WHAT IS BEING ASKED: The required output consists solely of the lines from the one containing "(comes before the" down to the one containing "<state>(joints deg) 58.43", both included, each quoted exactly.

DATASET SECTION:
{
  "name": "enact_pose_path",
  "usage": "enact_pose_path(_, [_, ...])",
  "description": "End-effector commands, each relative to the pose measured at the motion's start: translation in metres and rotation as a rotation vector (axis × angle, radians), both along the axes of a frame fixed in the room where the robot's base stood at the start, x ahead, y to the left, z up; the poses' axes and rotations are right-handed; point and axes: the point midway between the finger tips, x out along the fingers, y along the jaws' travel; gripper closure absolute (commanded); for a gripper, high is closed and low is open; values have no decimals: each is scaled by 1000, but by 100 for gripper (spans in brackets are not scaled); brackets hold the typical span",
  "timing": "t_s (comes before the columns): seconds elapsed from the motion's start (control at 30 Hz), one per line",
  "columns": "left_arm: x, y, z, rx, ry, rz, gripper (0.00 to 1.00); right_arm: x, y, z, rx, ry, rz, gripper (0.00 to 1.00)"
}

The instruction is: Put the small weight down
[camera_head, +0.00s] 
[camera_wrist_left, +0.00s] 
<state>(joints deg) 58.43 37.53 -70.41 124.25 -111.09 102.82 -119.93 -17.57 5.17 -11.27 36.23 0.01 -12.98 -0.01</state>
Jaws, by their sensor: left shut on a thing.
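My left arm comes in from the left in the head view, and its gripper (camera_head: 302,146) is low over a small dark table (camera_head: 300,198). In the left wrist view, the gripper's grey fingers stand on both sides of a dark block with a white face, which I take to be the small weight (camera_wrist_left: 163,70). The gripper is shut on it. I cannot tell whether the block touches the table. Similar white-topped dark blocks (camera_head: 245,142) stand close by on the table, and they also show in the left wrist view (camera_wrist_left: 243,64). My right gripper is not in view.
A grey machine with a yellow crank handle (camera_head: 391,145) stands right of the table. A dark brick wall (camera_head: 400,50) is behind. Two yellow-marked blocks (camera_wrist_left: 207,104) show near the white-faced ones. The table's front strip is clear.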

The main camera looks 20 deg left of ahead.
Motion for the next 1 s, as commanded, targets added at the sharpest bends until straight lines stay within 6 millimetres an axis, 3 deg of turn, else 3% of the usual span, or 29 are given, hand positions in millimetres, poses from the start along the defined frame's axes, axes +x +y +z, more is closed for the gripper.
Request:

TASK ANSWER:
  "timing": "t_s (comes before the columns): seconds elapsed from the motion's start (control at 30 Hz), one per line",
  "columns": "left_arm: x, y, z, rx, ry, rz, gripper (0.00 to 1.00); right_arm: x, y, z, rx, ry, rz, gripper (0.00 to 1.00)"
}

The instruction is: Put the small weight down
[camera_head, +0.00s] 
[camera_wrist_left, +0.00s] 
<state>(joints deg) 58.43 37.53 -70.41 124.25 -111.09 102.82 -119.93 -17.57 5.17 -11.27 36.23 0.01 -12.98 -0.01</state>

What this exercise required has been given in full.